Zille’s “fightback” in that story presumably is about the aftermath of her Tweets about colonialism, as she has sought to clarify and defend her position. And it seems that now she’s somehow involved in getting Ntuli, with whom she has frequently clashed, into a disciplinary. Zille herself also faces a disciplinary for the colonial Tweets but has much more powerful legal advisers than young Ntuli is able to bring to bear, so it will be months before the Zille matter is heard. And if, as is highly probable, she loses she’ll probably take the party to court.

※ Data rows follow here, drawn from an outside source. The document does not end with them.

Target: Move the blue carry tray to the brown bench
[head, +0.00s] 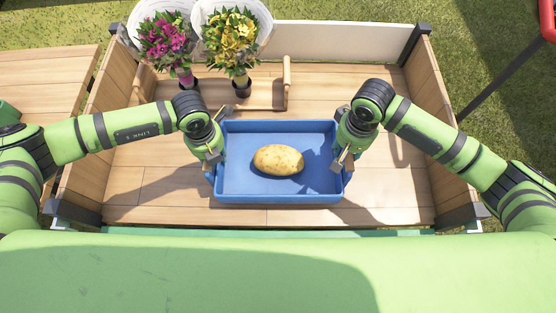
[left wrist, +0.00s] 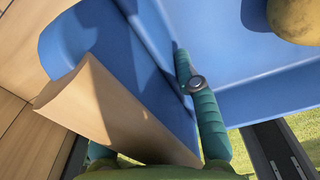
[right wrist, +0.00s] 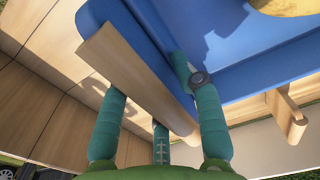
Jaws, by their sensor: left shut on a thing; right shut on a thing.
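The blue carry tray (head: 278,196) is in the middle of the head view, over a wooden planked bed. A potato (head: 278,160) lies inside it. My left gripper (head: 213,160) is shut on the tray's left side, by its wooden handle (left wrist: 110,105). My right gripper (head: 345,160) is shut on the right side, by the other wooden handle (right wrist: 135,80). Green fingers straddle the tray wall in both wrist views. I cannot tell if the tray rests on the planks or hangs just above them. A brown wooden surface (head: 42,75), possibly the bench, is at the far left.
The planked bed has raised wooden sides, the right one (head: 430,85) beside my right arm. Behind the tray, a wooden carrier (head: 287,85) stands near pink flowers (head: 165,40) and yellow flowers (head: 232,42). Bare planks lie left and right of the blue tray.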

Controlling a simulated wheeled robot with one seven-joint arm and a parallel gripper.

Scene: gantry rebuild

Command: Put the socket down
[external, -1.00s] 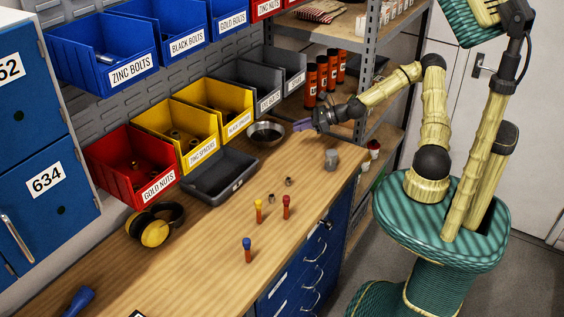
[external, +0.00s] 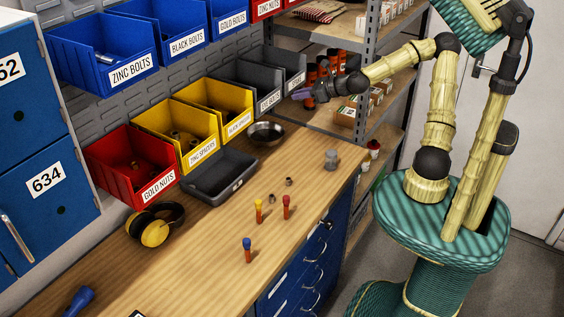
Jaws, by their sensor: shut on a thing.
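My gripper (external: 303,94) is raised above the far end of the wooden bench (external: 200,262), in front of the dark grey bins. It is shut on the socket, but the socket is too small and too covered by the fingers to make out. Two small metal rings or sockets, a near one (external: 272,197) and a far one (external: 288,181), stand on the bench. A grey stepped metal piece (external: 331,160) stands upright near the bench's right edge, below my gripper.
A round metal bowl (external: 266,134) and a black tray (external: 219,176) lie along the bins. Ear defenders (external: 155,225) lie at left. A shelf (external: 345,55) rises behind. Bench front is mostly clear.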

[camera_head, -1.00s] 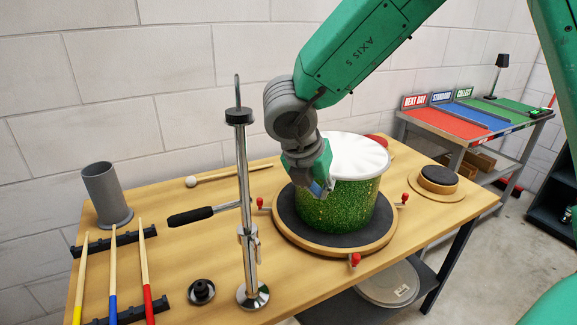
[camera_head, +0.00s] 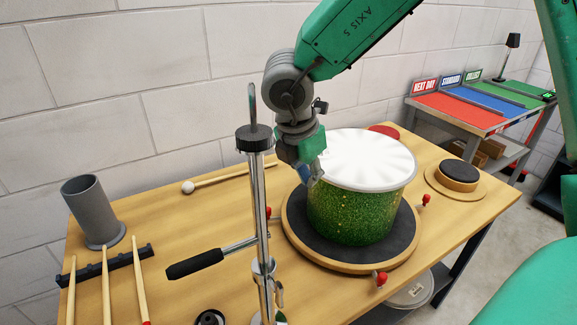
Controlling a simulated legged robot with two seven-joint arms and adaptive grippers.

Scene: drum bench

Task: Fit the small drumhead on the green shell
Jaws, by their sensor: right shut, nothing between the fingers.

There’s not much DA leader Mmusi Maimane can do about it. The DA has its processes and if you bend them once you create a dangerous precedent. So while he leads the DA contingent on the multiparty march to the constitutional court today we should forgive him for having his mind elsewhere. Zille’s ability to pull some of the party’s strings from the background weakens his hand ahead of 2019. It is sheer madness.
Zille has a passionate group of supporters. They would rather win the argument about the benefits of colonialism than win the next election. That is, of course, their perfect right. But their numbers are not as great as one would think. There is not a businessman I know anymore who doesn’t think Zille should step down and let Maimane get on with reshaping the party. He is its future, not her.
DA polls, I’m told, have the ANC winning between 51% and 48% of the vote in 2019. They have the EFF scraping over the 10% mark and themselves over the 30% mark. But here’s the thing; in their polling they do better without Zille in the picture than with her. She’s become a liability, in other words. Politics is a cruel life.
As our country rushes down the tubes (taking Molefe back to Eskom alarmingly increases the risk of a Moody’s downgrade) it is just astonishing that a party as full of talent as the DA now find itself hobbled by its internal contradictions.